From the entries below, print exactly the span beginning with the line holding "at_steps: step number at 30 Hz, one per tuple" and ending with the line holding "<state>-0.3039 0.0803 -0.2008", endpoints included, and skip any pictures.
════════
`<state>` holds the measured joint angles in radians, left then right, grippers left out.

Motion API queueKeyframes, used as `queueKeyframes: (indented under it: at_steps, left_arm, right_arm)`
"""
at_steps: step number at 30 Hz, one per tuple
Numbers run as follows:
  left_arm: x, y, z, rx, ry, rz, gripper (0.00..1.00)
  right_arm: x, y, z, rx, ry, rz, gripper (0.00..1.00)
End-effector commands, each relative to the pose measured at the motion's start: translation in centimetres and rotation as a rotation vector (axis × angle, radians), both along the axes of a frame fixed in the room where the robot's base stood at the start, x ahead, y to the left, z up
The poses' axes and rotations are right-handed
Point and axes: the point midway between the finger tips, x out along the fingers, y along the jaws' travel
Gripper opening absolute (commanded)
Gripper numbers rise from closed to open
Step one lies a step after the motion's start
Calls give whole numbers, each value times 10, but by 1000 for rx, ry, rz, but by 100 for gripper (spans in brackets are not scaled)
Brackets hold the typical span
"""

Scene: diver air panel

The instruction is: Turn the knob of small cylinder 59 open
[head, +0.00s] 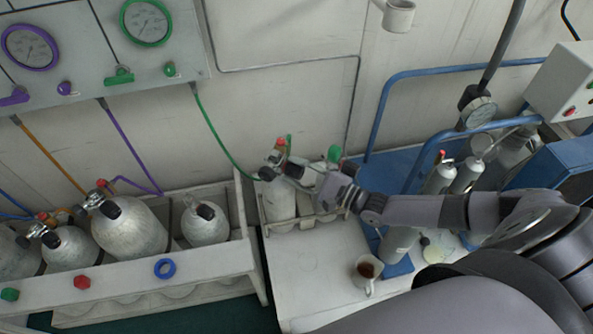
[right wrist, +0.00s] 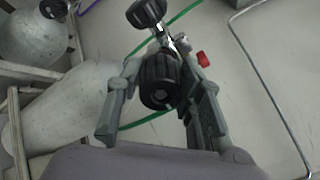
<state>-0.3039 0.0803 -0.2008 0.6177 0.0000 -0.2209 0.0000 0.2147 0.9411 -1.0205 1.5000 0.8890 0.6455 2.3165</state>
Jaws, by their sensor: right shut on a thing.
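A small pale cylinder (head: 280,207) stands in a rack at the left end of the white table. Its number cannot be read. Its valve has a black ribbed knob (right wrist: 160,80), a second black knob (right wrist: 146,12) and a red part (right wrist: 203,59). My right gripper (head: 280,171) reaches in from the right at valve height. In the right wrist view, its two fingers stand on either side of the ribbed knob and are shut on it. The fingers and valve partly hide each other in the head view. My left gripper is not in view.
A green hose (head: 216,132) runs from the wall panel (head: 90,75) down to the valve. A cup (head: 366,272) stands on the white table (head: 315,262), below my right arm. Blue rails (head: 440,68) stand at right.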

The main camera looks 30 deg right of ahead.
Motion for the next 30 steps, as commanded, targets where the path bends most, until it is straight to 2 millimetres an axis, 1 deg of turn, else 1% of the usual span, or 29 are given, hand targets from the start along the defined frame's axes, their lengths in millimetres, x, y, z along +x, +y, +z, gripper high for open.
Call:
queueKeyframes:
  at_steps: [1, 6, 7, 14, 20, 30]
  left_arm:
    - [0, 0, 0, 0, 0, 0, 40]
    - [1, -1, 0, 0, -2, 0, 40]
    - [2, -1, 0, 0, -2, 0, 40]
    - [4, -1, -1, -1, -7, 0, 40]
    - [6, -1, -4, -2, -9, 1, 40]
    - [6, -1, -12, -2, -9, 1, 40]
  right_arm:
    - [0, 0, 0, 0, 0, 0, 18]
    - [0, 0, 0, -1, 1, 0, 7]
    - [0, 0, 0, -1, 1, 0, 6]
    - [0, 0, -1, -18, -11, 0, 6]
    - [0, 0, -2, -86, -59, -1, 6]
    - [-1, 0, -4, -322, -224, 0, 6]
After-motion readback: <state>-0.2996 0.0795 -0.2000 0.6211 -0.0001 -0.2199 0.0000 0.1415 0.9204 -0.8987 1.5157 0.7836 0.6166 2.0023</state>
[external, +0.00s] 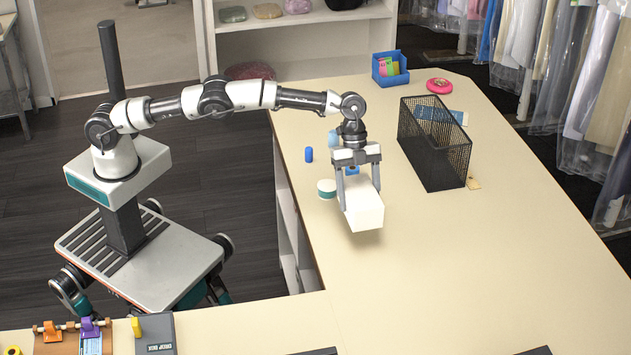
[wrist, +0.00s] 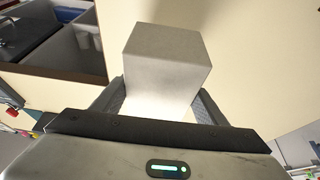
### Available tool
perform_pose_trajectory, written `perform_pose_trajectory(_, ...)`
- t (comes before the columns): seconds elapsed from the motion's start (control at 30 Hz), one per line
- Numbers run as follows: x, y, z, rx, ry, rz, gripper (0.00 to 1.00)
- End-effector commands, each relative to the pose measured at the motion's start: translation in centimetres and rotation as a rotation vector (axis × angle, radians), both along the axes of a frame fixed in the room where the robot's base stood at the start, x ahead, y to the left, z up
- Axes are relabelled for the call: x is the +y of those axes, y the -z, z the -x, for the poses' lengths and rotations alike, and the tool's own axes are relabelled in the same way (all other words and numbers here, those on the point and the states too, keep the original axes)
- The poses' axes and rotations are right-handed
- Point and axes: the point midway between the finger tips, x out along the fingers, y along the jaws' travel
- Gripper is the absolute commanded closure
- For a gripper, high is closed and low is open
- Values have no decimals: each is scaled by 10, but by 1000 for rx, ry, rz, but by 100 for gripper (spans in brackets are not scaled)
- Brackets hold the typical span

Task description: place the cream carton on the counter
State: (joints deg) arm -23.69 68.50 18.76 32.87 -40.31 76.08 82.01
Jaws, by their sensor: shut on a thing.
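The cream carton (external: 363,206) is a pale box between the fingers of my gripper (external: 359,187). My gripper points down and is shut on the carton. A shadow lies on the counter around the carton's lower end, and I cannot tell whether it touches the surface. In the wrist view the carton (wrist: 167,62) sticks out beyond the fingers of my gripper (wrist: 165,105). The counter (external: 455,260) is a long cream top running under the gripper.
A black mesh basket (external: 434,145) stands right of the gripper. A teal and white roll (external: 326,189) and a blue cylinder (external: 309,155) are to its left. A blue box (external: 390,68) and a pink roll (external: 439,86) are at the back. The counter in front and right is clear.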

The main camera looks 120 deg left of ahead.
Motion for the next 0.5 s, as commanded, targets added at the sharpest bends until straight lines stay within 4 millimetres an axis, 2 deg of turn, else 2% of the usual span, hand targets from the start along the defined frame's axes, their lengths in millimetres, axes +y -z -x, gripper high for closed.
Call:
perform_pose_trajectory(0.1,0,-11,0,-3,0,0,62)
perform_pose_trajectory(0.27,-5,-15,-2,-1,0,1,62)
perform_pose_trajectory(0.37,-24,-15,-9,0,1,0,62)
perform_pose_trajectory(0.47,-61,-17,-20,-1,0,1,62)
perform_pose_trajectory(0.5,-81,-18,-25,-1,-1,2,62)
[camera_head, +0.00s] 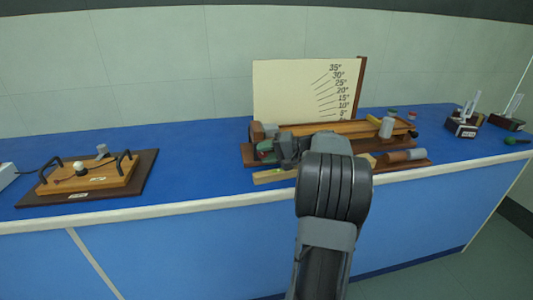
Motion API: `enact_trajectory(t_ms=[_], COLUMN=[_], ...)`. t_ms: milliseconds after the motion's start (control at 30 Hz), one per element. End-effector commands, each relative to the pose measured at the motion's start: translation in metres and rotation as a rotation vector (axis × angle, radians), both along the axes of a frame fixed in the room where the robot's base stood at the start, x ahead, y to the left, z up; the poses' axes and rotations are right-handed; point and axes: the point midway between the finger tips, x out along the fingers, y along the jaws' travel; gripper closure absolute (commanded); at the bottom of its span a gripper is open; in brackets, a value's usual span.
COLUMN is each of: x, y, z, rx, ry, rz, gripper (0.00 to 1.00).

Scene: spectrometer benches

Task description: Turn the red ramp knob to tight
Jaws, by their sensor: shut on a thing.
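The ramp apparatus stands on the blue bench, with a wooden ramp (345,128) in front of a cream angle board (300,88) marked in degrees. My gripper (272,151) is at the ramp's left end, shut on what looks like the red ramp knob (267,156). Only a small dark red and green patch shows there, and my gripper covers the rest. The knob's turned position cannot be read. My arm hides the middle front of the apparatus.
A wooden board with black handles (85,179) stands at the left. A grey cylinder (386,127) is on the ramp, and brown and grey blocks (405,156) lie in front. Tuning forks on boxes (463,122) stand at the right. Bench between left board and ramp is clear.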

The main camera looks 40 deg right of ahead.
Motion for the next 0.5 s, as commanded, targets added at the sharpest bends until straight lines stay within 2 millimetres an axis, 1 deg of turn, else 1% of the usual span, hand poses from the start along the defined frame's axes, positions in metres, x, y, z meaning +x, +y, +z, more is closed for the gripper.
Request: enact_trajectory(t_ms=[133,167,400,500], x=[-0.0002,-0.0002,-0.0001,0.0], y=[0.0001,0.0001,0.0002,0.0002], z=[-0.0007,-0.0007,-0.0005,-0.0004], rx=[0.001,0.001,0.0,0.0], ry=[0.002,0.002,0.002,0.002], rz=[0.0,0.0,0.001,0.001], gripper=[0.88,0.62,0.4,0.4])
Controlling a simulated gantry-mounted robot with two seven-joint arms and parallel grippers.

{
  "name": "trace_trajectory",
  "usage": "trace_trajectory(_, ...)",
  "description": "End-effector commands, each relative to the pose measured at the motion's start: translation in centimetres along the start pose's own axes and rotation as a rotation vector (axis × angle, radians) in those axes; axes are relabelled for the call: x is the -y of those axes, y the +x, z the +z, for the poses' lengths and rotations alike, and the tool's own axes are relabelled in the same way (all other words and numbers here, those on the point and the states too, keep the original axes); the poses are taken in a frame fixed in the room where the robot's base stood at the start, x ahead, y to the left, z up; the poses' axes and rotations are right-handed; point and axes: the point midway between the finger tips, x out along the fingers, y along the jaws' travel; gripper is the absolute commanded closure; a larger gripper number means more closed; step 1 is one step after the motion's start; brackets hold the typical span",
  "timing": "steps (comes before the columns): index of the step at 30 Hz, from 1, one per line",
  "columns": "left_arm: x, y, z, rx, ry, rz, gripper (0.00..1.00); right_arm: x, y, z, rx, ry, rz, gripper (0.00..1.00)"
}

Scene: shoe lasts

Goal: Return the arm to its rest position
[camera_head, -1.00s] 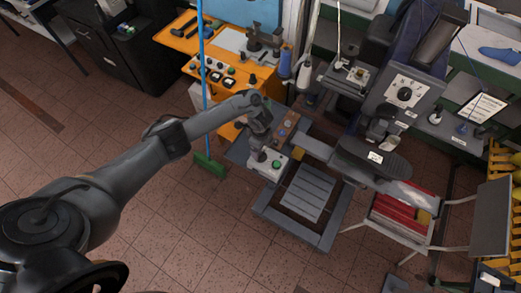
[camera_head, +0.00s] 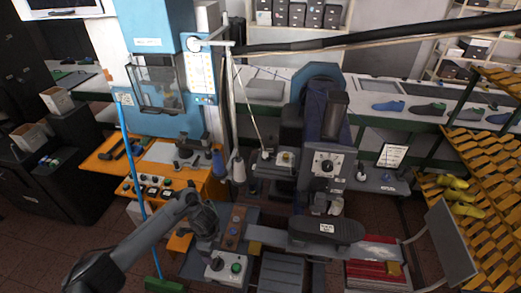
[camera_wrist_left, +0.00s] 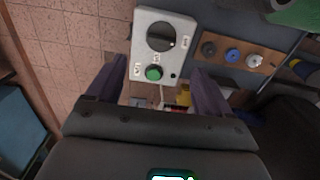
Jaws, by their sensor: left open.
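My left arm comes in from the lower left in the head view, its gripper (camera_head: 207,244) pointing down by a grey control box (camera_head: 222,276). In the left wrist view the two dark fingers of my left gripper (camera_wrist_left: 158,72) are spread, with nothing held between them. The control box (camera_wrist_left: 146,28) shows just beyond the fingertips, with a black knob (camera_wrist_left: 160,36) and a green button (camera_wrist_left: 153,72). I cannot tell whether a finger touches the box. My right gripper is not in view.
A panel with several round buttons (camera_head: 234,226) stands beside my wrist. A machine with a dark pad (camera_head: 325,231) is on the right. Tiled floor is at lower left.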

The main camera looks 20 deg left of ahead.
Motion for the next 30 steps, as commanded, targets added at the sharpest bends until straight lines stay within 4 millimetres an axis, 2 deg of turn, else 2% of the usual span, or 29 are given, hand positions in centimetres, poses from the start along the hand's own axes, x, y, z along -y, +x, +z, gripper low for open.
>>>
════════
**Full output**
at_steps: step number at 30 Hz, one per tuple
Numbers run as follows:
  left_arm: x, y, z, rx, ry, rz, gripper (0.00..1.00)
  right_arm: x, y, z, rx, ry, rz, gripper (0.00..1.00)
End-effector commands, each relative to the pose measured at the motion's start: translation in centimetres and rotation as a rotation vector (axis × angle, radians), both along the axes of a frame fixed in the room where the robot's base stood at the start, x ahead, y to the left, z up
The poses' axes and rotations are right-handed
Point and axes: the point midway between the finger tips, x out along the fingers, y along the jaws' travel
Gripper opening absolute (commanded)
Gripper numbers rise from closed to open
Step one lies a step after the motion's start
Calls give whole numbers, each value times 10, but by 1000 for rx, ry, rz, but by 100 for gripper (spans in brackets are not scaled)
Brackets hold the typical span
"""

Scene: diver air panel

The instruction is: Turn the knob of small cylinder 59 open
[head, +0.00s] 
[right wrist, +0.00s] 
<state>-0.3039 0.0803 -0.2008 0.6177 0.0000 -0.2209 0.0000 0.2147 0.9411 -1.0205 1.5000 0.8890 0.6455 2.3165</state>

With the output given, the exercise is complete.